## What you will do
Beginning with the line that contains "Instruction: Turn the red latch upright" and ending with the line that contains "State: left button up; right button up", reproduce each line exactly; include both and add nothing.
┏━━
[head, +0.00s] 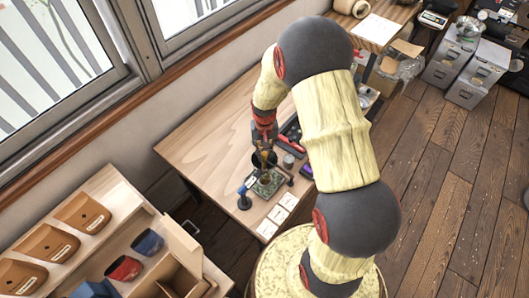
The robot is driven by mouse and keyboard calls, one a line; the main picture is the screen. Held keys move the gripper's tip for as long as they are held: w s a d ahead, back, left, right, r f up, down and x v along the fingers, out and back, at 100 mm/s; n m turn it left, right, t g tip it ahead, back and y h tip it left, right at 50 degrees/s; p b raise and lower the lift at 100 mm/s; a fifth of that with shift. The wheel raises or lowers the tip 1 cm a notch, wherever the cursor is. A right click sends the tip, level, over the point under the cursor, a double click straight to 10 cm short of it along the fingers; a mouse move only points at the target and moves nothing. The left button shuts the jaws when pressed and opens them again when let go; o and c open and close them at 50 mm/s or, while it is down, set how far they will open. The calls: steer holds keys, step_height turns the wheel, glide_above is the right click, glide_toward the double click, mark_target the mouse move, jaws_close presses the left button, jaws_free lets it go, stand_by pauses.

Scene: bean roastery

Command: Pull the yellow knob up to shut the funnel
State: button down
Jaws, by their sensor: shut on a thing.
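My gripper (263,160) reaches down over the wooden workbench (205,150) in the head view. Its fingers are shut on something small, which seems to be the yellow knob; the fingers hide most of it. A dark round part, possibly the funnel, shows just around the fingertips, but it is too small to make out clearly. Below it is a green board (268,190) with a small brass-coloured piece on it. Whether the funnel is open or shut cannot be seen.
A blue-topped stand (244,198) is close by on the left. White cards (278,214) lie along the bench's front edge. Dark trays and small items sit to the right, partly behind my arm. A shelf with cups and brown bins (84,213) stands at lower left.

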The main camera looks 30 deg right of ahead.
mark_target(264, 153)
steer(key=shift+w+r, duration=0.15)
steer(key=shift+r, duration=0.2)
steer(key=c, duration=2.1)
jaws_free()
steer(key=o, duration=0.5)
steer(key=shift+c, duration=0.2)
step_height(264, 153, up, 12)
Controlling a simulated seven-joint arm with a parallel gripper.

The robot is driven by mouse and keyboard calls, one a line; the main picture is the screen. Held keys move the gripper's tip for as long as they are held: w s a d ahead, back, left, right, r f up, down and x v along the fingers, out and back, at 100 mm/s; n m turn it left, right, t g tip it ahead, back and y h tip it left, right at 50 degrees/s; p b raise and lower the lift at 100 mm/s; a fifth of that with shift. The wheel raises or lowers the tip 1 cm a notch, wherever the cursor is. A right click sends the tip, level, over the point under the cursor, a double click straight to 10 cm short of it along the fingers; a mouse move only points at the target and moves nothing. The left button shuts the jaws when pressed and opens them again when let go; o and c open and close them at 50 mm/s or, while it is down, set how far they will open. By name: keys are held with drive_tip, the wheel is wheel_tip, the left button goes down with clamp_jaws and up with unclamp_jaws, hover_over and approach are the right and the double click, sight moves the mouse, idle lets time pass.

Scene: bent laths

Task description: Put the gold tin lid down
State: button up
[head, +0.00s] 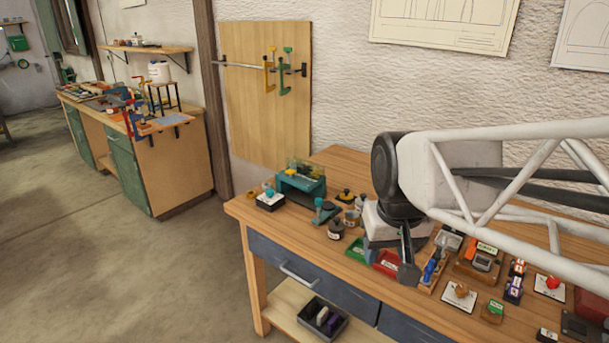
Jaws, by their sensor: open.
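My gripper (392,262) hangs over the front part of the wooden workbench (262,222), its dark fingers pointing down among small items. It is open, and nothing shows between the fingers. I cannot make out the gold tin lid for certain; it may be hidden by my gripper and arm or too small to tell. A dark jar with a pale label (335,229) and a small tin (351,218) stand left of my gripper.
Green (357,249) and red trays (386,263) lie close to my gripper. A teal machine (301,179) stands at the bench's back left. Several small blocks and pads crowd the right side, including a card with an orange-brown piece (459,293). Bare wood shows along the front-left edge.

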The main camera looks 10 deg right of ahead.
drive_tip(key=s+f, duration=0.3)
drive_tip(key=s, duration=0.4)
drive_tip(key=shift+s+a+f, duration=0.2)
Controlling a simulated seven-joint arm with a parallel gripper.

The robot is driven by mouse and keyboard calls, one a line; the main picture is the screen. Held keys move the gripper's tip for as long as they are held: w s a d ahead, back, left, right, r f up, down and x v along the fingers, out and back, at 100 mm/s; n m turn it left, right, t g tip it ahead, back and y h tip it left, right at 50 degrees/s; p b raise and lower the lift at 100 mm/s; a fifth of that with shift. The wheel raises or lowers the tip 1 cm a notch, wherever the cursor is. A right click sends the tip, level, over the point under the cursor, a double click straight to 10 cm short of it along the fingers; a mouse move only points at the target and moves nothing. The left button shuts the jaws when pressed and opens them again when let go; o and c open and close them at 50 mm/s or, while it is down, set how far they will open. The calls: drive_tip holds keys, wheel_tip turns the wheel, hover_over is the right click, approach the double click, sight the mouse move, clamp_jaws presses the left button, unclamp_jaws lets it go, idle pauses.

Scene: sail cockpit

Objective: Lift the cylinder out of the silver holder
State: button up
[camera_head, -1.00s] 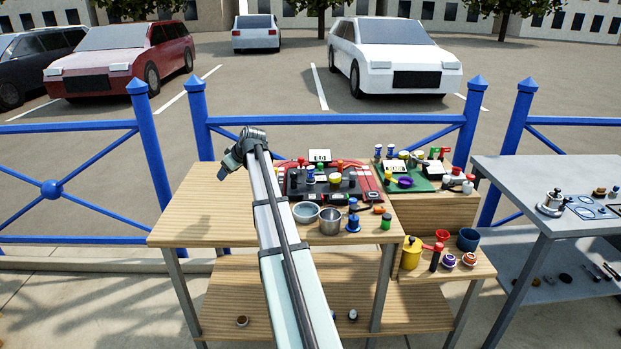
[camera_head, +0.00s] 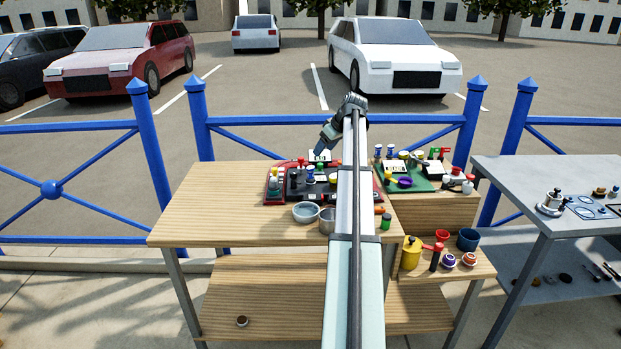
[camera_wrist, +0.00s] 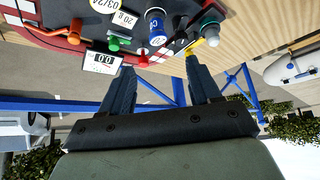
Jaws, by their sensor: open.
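My gripper (camera_head: 318,149) hangs over the back of the red and black board (camera_head: 272,190) on the wooden table. In the wrist view its two dark fingers (camera_wrist: 158,68) are apart with nothing between them. Beyond the fingertips, that view shows a blue-topped cylinder (camera_wrist: 155,24) on the board and a grey-tipped piece (camera_wrist: 210,20) to its right. A silver bowl (camera_head: 306,212) and a silver cup (camera_head: 326,222) stand in front of the board; my arm partly hides the cup. I cannot tell which piece is the silver holder or its cylinder.
A small display (camera_wrist: 100,62) and green, red and yellow pieces crowd the board's edge near my fingers. A green board (camera_head: 425,183) with small items lies to the right. The left part of the wooden table (camera_head: 205,215) is clear. A blue railing (camera_head: 235,121) runs behind.

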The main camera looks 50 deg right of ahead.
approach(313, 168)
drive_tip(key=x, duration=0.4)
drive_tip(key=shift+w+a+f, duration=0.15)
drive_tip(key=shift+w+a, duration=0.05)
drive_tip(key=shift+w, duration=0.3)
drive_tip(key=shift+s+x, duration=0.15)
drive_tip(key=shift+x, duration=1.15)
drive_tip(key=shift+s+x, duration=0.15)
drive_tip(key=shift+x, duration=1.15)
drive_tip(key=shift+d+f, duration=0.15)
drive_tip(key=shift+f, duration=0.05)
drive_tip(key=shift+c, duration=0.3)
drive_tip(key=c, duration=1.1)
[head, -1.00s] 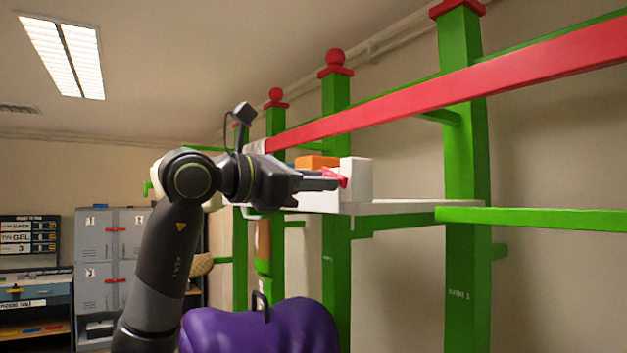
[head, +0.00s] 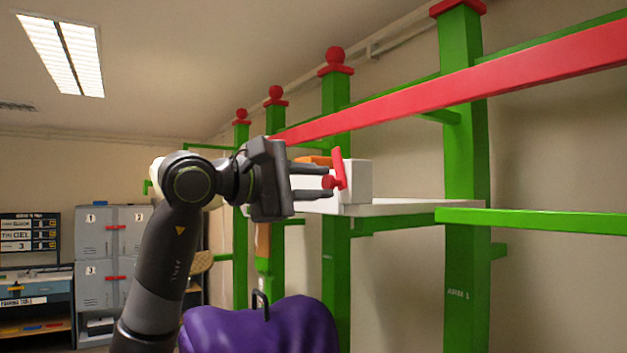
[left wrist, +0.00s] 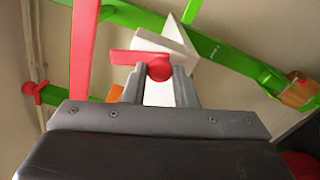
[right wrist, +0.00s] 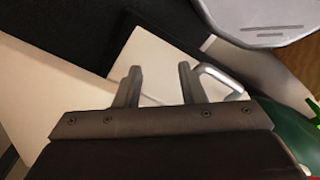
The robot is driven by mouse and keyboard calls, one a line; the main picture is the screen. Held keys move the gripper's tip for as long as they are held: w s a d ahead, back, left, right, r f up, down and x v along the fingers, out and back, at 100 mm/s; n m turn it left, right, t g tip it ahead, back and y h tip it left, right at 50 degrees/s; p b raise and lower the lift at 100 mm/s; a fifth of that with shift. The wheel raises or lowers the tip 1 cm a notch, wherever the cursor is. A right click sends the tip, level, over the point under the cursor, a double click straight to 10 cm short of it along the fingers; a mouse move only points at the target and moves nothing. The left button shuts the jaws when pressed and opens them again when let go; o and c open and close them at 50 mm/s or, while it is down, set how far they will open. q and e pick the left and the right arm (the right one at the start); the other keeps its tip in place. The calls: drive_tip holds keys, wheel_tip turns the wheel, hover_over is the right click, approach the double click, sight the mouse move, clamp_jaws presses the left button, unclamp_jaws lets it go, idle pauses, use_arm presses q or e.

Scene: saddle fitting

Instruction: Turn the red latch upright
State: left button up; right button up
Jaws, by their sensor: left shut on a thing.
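The red latch (head: 340,165) is on the near face of a white box (head: 358,181) on a shelf. In the head view its bar stands nearly upright, with its top leaning slightly left. My left gripper (head: 328,182) has its two fingers on either side of the latch's round knob and is shut on it. In the left wrist view the red knob (left wrist: 159,68) sits between the fingertips, with the red bar (left wrist: 126,57) behind it. My right gripper (right wrist: 160,76) shows only in its own wrist view, fingers apart with nothing between them.
The white shelf (head: 395,207) hangs on green posts (head: 462,150), and a long red rail (head: 520,75) runs above it. A purple padded thing (head: 262,327) stands below. A metal handle (right wrist: 222,78) is close to my right fingers.

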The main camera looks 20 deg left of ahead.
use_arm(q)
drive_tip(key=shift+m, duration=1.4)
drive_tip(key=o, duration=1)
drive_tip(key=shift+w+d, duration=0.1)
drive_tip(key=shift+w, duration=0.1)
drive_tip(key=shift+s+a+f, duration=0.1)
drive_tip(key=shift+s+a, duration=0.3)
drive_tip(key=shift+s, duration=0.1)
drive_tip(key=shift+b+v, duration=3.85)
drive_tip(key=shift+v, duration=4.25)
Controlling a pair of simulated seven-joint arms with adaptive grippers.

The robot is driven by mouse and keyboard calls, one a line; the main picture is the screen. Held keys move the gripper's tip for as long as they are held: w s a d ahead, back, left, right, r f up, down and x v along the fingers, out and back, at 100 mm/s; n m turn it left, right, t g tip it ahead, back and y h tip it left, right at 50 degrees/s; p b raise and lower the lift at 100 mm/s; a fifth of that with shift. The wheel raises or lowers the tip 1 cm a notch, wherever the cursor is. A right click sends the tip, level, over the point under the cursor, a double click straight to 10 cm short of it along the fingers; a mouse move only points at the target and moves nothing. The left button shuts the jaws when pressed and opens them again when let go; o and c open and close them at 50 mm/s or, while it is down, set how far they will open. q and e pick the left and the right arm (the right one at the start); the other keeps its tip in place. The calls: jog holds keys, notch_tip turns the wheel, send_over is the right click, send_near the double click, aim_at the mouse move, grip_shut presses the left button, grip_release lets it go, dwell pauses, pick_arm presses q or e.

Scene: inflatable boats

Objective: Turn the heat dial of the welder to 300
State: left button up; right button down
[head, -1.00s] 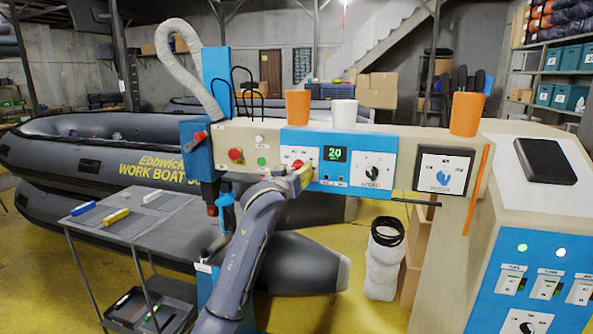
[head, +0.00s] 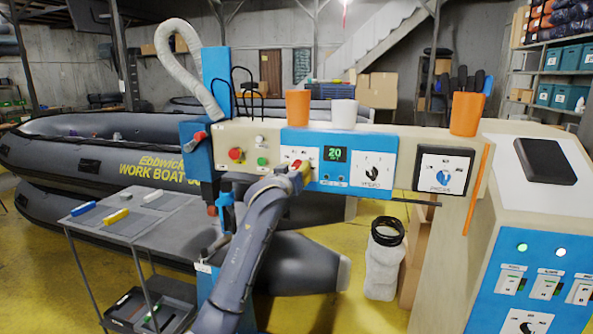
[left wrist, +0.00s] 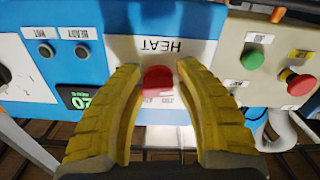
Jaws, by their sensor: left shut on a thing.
┗━━
## Solution to the exercise
Instruction: Turn the red latch upright
State: left button up; right button up

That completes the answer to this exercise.